Photojournalist Whitney Curtis awarded First Place in 2014 Domestic News by NPPA



The National Press Photographers Association's Best Of Photojournalism 2015 awards were announced on Tuesday, March 31.


© Whitney Curtis
Rashaad Davis, 23, backs away slowly as St. Louis County police officers approach him with guns drawn and eventually arrest him on Monday, Aug. 11, 2014, at the corner of Canfield Drive and West Flroissant Avenue in Ferguson, Mo. Members of the community took to the streets to protest the fatal police shooting of Michael Brown by police officer Darren Wilson.

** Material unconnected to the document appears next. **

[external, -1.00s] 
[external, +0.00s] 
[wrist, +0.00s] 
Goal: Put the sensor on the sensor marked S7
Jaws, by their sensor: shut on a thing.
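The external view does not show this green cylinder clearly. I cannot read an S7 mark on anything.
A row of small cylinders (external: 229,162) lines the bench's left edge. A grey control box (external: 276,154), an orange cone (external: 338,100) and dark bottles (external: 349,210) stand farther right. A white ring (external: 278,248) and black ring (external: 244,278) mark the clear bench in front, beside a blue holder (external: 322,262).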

In Domestic News,  first place was awarded to Whitney Curtis of The New York Times. Whitney Curtis is now represented by Monroe Gallery of Photography, and several of her momentous images from Ferguson, Missouri will be exhibited during the AIPAD Photography Show April 16 - 19 (Booth #119, Monroe Gallery of Photography). The Gallery will be exhibiting a specially curated collection of Civil Rights photographs from the 1965 Selma march to the present day.

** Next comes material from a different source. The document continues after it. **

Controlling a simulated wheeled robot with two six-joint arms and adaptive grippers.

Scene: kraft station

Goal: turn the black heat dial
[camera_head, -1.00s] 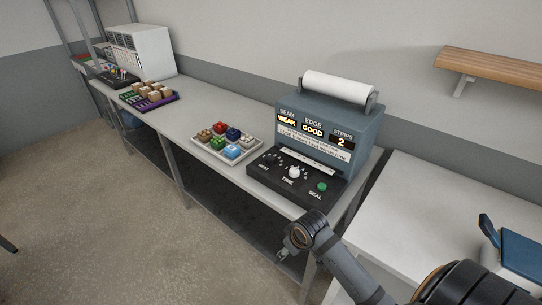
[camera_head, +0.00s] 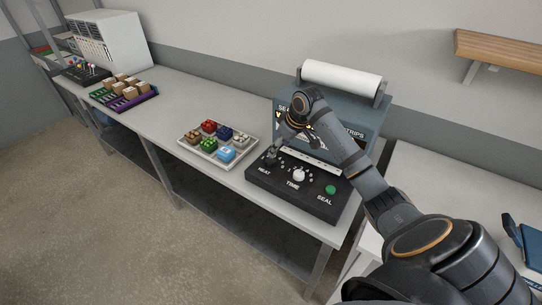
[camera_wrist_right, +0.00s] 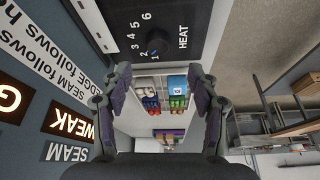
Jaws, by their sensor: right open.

Curtis' photographs will also be featured in the exhibition "Civil Rights from Sema to Ferguson" at Monroe Gallery of Photography July 3 - September 20, 2015.

About Whitney Curtis

Photos that raise awareness, reveal truth, and ask us to pause. Reflect. Photojournalism is how Whitney Curtis tells stories we might have never known otherwise.

As an editorial, corporate, and commercial photographer, Whitney’s goal is simple: show respect to the subject-matter by creating intimate, creative images that illustrate the story.

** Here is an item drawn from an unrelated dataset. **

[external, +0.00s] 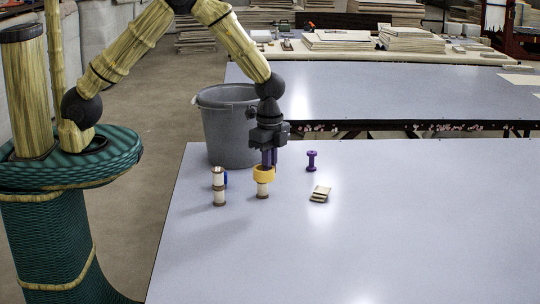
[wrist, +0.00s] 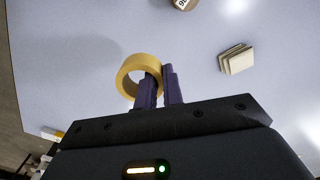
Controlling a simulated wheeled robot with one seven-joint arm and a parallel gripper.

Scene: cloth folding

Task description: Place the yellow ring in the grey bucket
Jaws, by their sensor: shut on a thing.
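The yellow ring (external: 264,174) is at the tips of my gripper (external: 269,160), near the table's back left. My gripper is shut on the ring's wall; in the wrist view the yellow ring (wrist: 126,72) sits with one purple finger inside its hole and the other outside (wrist: 160,88). In the external view the ring appears just above a white and brown spool (external: 262,190); I cannot tell whether they touch. The grey bucket (external: 228,130) stands upright at the table's back left edge, behind and left of my gripper. Its inside is mostly hidden, and the wrist view does not show it.
White and brown spools (external: 218,190) stand left of the ring, with a blue thing (external: 225,179) behind them. A purple spool (external: 311,161) and a beige stack (external: 320,194) are to the right. The table's (external: 400,230) front and right are clear. Another table (external: 350,88) stands behind.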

After graduating with a degree in photojournalism from the University of Missouri-Columbia, Whitney worked as a staff photojournalist at The Kansas City Star, northern Utah’s Standard-Examiner, and the Daily Herald in suburban Chicago. As an editorial photojournalist, Whitney’s work has been honored by The Associated Press, NPPA’s Best of Photojournalism, CPoY, and Women in Photojournalism.